Avec son fanzine L’Insatiable, Jacques Spohr nous invite à découvrir tout un pan méconnu du cinéma grec. Après avoir exploré les bas-fonds (cela dit sans le moindre mépris tant on peut y trouver pépites et camées) du cinéma bis, il nous propose cette fois un numéro exclusivement consacré à Nikos Nikolaïdis. Si l’on excepte Singapore Sling, fabuleux OFNI et petit bijou de bizarrerie baroque, moite et décadente, c’est peu dire qu’on connait peu les films de ce cinéaste en nos francophones contrées.
Comme l’écrit l’auteur en introduction de son ensemble, « Nikolaïdis, ou l'opposé absolu d'un Theo Angelopoulos qui a su, lui, se valoriser comme le seul cinéaste grec qui vaille, pour se construire une statue d'artiste d'État, vampirisant pour le seul profit de son œuvre hautaine et surplombante les subventions et les invitations dans les festivals internationaux. »
Nikolaïdis, qui fut également écrivain, débute dans les années 60 par un court-métrage (Lacrymae Rerum) avant de se faire remarquer en 1975 avec son premier long-métrage, l’étonnant Eurydice BA 2037, huis-clos étouffant aux allures de film d’anticipation apocalyptique.
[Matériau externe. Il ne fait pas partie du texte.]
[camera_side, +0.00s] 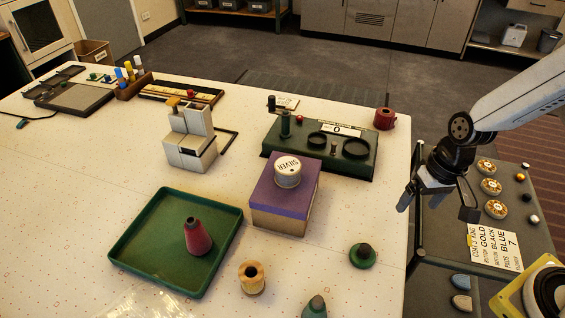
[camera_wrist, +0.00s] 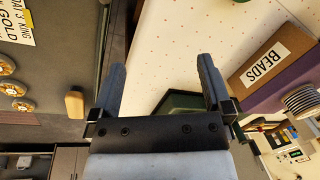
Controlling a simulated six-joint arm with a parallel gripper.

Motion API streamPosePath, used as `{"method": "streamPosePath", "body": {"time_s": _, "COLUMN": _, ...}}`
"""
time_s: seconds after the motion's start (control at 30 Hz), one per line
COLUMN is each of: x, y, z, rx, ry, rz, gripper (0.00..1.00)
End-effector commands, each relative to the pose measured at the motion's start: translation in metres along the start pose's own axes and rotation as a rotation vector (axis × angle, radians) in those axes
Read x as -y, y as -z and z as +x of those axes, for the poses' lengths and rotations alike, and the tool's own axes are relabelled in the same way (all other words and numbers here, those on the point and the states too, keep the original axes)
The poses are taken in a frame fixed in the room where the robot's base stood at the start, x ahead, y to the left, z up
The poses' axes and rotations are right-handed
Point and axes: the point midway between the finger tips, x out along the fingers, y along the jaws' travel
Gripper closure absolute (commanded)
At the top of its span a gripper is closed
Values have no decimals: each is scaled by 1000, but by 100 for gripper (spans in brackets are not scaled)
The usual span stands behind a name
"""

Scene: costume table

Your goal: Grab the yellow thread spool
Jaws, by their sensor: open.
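In the side view, a small pale-yellow or tan spool (camera_side: 251,277) stands upright on the white table at the front, between the green tray and the purple-topped box. Its colour is the nearest to yellow among the spools that I can make out, but I cannot be sure of it. My gripper (camera_side: 437,203) is at the right, beyond the table's right edge, far from this spool. It is open and empty. Its two fingers show apart in the wrist view (camera_wrist: 161,65). I cannot make out the spool in the wrist view.
The green tray (camera_side: 126,256) holds a red cone (camera_side: 198,238). A green spool (camera_side: 362,257) and a teal cone (camera_side: 315,308) stand near the front. A green stand (camera_side: 368,163) is behind.

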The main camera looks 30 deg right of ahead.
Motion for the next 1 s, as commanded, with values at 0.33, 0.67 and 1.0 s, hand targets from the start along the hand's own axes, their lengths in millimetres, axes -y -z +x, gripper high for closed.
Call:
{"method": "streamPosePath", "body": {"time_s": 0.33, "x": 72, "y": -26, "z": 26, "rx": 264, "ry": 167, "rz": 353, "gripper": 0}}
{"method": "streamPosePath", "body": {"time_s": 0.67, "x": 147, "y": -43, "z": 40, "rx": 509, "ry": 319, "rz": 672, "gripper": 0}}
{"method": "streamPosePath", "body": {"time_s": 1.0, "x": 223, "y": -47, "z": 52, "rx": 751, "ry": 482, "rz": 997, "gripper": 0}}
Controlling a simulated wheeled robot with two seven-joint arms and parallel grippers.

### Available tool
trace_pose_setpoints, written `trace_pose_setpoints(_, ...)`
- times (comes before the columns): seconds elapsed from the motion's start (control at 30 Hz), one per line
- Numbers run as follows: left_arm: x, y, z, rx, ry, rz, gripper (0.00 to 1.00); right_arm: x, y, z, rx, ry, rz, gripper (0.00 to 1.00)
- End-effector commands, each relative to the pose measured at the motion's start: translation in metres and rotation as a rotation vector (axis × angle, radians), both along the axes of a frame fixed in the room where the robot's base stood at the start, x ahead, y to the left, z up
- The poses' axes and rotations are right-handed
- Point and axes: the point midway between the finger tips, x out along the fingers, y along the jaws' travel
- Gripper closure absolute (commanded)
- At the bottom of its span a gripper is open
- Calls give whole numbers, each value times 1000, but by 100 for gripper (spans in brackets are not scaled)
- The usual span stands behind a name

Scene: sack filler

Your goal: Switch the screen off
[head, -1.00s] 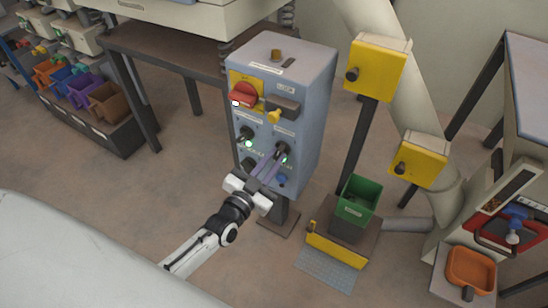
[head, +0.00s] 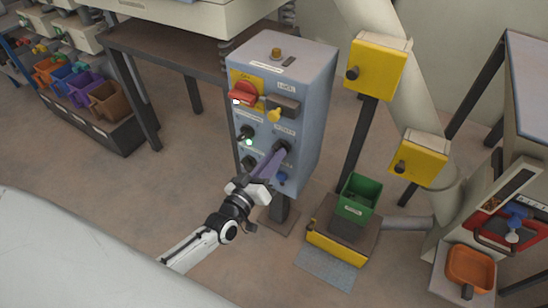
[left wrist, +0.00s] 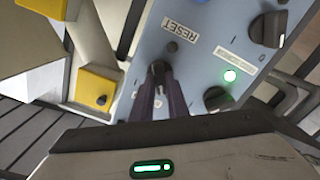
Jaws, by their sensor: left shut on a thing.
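The grey control cabinet (head: 310,120) stands in the middle of the head view, with dark rotary knobs on its front. My left gripper (head: 277,156) reaches it from below left, its purple fingers shut on the right-hand dark knob (head: 283,146). In the left wrist view the fingers (left wrist: 160,85) close around this knob (left wrist: 158,68), partly hiding it. A small lamp (left wrist: 172,47) beside it is dark. Another lamp (left wrist: 230,76), by a neighbouring knob (left wrist: 217,98), glows green. I cannot read which label says screen. My right gripper is not in view.
A red switch (head: 243,93) and a yellow knob (head: 274,115) sit higher on the cabinet, a blue button (head: 281,180) lower. Yellow boxes (head: 378,68) on posts and a green bin (head: 358,194) stand to the right.

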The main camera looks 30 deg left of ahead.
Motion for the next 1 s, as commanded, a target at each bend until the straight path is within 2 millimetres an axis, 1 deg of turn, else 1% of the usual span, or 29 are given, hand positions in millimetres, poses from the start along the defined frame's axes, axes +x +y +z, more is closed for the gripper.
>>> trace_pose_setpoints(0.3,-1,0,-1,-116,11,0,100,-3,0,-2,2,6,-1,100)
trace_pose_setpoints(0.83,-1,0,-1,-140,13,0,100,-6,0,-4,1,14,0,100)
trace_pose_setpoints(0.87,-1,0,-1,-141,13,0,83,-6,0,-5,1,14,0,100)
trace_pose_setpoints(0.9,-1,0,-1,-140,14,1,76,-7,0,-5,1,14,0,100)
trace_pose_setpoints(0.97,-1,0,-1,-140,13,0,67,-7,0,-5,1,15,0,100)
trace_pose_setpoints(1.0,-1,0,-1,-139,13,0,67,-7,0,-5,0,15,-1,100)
Son œuvre sera ensuite assez restreinte (seulement sept long-métrages après ce premier coup d’essai et un téléfilm) et aura du mal à sortir des frontières grecques même si certains titres marquèrent la jeunesse du pays (Sweet Bunch en 1983).
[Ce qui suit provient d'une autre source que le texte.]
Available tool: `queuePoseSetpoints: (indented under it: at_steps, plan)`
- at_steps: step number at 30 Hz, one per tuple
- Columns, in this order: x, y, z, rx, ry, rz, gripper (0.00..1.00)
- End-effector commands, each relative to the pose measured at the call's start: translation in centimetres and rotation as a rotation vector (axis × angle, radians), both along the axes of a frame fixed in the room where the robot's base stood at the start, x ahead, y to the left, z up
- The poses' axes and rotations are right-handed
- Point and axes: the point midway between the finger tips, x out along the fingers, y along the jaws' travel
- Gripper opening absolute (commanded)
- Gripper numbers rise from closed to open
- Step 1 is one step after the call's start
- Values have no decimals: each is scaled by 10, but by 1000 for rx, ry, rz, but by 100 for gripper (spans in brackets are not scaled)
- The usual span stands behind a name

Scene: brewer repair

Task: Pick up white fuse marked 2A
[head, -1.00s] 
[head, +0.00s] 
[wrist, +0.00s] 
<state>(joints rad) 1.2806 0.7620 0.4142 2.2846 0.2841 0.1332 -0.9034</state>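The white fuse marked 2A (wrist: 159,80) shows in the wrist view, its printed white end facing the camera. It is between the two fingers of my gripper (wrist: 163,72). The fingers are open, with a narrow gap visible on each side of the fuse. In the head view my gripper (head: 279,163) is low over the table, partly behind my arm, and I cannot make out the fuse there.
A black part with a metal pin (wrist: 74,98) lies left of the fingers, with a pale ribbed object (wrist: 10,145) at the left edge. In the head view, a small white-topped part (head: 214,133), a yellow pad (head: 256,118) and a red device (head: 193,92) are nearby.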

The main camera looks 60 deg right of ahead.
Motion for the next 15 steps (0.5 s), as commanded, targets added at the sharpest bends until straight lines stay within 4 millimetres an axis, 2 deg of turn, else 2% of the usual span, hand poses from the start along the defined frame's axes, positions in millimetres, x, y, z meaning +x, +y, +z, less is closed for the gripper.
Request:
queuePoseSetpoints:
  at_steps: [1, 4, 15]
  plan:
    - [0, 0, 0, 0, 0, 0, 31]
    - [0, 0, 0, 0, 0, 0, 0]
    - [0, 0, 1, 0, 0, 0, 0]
Jacques Spohr procède de manière très limpide en nous proposant une analyse des films de NN et en partant à la rencontre d’un bon nombre de ses collaborateurs, qu’il s’agisse de la magnifique Michèle Valley (actrice suisse, inoubliable dans Singapore Sling) ou de Marie-Louise Nikolaïdis, l’épouse du réalisateur (décédé en 2007) qui fut l’une de ses plus proches collaboratrices, s’impliquant dans tous les films de son mari.
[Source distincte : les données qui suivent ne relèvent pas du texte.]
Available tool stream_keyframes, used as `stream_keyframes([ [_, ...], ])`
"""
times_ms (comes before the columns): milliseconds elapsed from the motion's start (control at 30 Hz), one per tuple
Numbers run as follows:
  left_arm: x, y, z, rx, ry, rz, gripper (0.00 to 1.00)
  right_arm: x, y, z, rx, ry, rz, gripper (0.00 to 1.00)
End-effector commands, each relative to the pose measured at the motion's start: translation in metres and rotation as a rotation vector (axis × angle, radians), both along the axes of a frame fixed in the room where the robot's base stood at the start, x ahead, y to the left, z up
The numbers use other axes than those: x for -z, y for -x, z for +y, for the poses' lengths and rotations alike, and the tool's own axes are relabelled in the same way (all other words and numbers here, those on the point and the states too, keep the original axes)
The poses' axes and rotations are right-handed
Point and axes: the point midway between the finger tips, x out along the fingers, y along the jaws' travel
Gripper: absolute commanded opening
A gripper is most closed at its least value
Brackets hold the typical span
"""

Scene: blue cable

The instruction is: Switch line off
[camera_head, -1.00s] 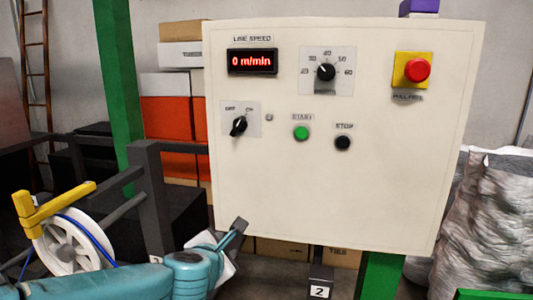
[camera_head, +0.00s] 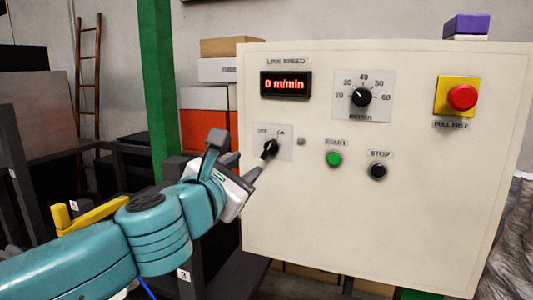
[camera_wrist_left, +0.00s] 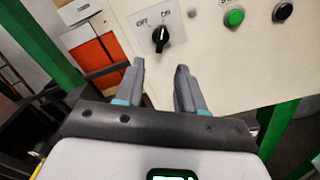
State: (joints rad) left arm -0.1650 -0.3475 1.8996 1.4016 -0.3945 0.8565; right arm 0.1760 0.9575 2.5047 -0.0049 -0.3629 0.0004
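The cream control panel (camera_head: 400,220) fills the right of the head view. Its black OFF/ON rotary switch (camera_head: 270,148) sits at the left edge, with its handle tilted toward the ON label; it also shows in the left wrist view (camera_wrist_left: 161,37). The line speed display (camera_head: 286,84) reads 0 m/min. My left gripper (camera_head: 238,155) is just left of the switch in the head view. In the left wrist view its two fingers (camera_wrist_left: 162,85) are apart and empty, with the switch beyond the tips, not between them. My right gripper is not in view.
The panel also carries a speed dial (camera_head: 362,97), a green START button (camera_head: 334,159), a black STOP button (camera_head: 378,171) and a red emergency button (camera_head: 462,97). A green post (camera_head: 157,80) and stacked boxes (camera_head: 208,100) stand behind on the left.

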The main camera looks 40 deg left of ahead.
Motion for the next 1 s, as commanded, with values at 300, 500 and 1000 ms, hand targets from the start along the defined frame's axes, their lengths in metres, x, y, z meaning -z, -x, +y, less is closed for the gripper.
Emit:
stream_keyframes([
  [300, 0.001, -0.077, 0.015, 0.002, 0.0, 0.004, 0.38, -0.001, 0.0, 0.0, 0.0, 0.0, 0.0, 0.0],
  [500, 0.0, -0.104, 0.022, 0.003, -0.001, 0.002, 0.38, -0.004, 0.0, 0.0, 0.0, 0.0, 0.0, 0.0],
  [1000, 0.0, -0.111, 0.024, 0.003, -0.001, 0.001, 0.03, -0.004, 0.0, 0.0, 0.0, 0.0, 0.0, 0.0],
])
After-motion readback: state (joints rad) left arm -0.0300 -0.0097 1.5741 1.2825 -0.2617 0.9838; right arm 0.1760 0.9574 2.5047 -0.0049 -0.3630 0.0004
Pour terminer, l’auteur nous offre un petit texte synthétique qui revient sur certaines caractéristiques de l’œuvre de Nikolaïdis : son goût pour le cinéma noir d’antan (il partage avec Lynch une dilection pour Sunset Boulevard de Wilder), l’importance des femmes dans ses films, ses obsessions et son fétichisme confinant à la nécrophilie (faire revivre les morts à travers ses images) …
L’ensemble est passionnant, richement illustré et particulièrement instructif. Inutile de préciser qu’il donne foutrement envie de se plonger dans l’œuvre encore trop méconnue de Nikos Nikolaïdis.